Sat therefore on the plane to Sydney and now sat in a fabulous coffee shop drinking gorgeous coffee, I can’t help being continually reminded of how far I / we have come in the last 18 months. Our world has changed inconceivably in the last 6 months and trips such as this remind me of just how grateful I am for whatever enabled that changed: part me / part miracle. Whatever caused it, I hope I will spend my life being incredibly grateful while at the same time, I hope I can start to allow it to no longer play such a powerful role in who I am today. It has changed me utterly but it is now time to begin to forget it happened.

My health has not returned to the point where I do not have to be still a little careful on this trip – so forgetting completely is not advisable – not too many big nights out followed by long days on my feet but we have a wonderful three weeks ahead of us and I, for one, am incredibly excited.

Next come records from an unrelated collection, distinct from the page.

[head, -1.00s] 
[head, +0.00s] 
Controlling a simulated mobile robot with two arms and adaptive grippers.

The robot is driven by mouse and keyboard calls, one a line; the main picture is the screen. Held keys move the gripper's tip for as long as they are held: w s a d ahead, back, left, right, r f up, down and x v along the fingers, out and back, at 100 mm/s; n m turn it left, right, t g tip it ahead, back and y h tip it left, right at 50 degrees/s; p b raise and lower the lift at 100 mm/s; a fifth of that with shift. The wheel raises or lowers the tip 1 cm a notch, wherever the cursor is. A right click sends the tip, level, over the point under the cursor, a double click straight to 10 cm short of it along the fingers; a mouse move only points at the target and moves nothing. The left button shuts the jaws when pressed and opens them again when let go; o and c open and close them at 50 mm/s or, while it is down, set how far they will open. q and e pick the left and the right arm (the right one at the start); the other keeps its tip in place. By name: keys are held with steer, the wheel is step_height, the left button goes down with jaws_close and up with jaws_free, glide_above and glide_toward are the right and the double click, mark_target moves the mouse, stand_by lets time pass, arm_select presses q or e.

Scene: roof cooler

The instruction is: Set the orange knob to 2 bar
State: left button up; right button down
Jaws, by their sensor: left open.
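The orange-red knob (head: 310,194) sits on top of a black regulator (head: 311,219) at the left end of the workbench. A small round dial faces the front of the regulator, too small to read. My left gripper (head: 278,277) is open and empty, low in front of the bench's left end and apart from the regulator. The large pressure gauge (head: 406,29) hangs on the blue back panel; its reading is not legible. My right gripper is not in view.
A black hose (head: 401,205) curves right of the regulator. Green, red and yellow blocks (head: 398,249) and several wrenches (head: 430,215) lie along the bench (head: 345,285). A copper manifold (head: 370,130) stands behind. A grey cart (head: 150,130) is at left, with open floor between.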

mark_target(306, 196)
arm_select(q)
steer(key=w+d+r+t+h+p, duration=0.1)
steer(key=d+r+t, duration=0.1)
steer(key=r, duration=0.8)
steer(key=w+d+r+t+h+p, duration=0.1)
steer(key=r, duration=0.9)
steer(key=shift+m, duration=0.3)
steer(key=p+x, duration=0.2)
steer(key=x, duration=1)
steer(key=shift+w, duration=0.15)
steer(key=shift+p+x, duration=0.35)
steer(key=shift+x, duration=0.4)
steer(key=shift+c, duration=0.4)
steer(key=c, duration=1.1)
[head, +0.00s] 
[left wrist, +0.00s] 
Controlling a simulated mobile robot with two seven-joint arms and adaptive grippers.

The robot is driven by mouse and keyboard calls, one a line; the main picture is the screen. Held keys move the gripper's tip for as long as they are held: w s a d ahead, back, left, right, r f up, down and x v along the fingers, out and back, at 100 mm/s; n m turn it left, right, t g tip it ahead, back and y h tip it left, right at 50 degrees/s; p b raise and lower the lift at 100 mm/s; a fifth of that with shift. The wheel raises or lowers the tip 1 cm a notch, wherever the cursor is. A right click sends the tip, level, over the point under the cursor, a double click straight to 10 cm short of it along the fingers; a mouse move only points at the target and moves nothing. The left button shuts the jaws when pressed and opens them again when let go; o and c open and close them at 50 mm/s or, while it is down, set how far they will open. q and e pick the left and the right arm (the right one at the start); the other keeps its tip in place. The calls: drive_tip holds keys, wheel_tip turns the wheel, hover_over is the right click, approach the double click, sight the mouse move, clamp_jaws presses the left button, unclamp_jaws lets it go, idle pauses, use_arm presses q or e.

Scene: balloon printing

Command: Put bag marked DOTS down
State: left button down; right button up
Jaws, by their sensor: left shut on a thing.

Having had my first day in Sydney and walked almost 17km during this time – no KazzaIMG_3961 appeared! Kazza is the name Chris has given to the Karen that appears once I get too tired to continue! She is tired, grumpy and lacks determination! So far, no Kazza! Kazza’s absence would have been inconceivable even a short few months ago!

The other outcome of my illness is a newly re-found love for writing. My husband, Chris, is a continual encouragement to me in this regard. He loves that I have finally found some sort of creative outlet. In order to provide both motivation and practical ability to do even more writing, he has bought me the Macbook this blog has been written on.

Collected yesterday from the Apple Store in Sydney, I no longer have the excuse that our laptop is slow and difficult use. I no longer have any excuses not to write – that is to say the very least a little intimidating! I now need to just get on and do something.

Although let’s be fair, Chris’ only hope is that I will write such a huge bestseller, he no longer needs to work and I shall be able to keep him at the standard of living he intends to get used to – no pressure then!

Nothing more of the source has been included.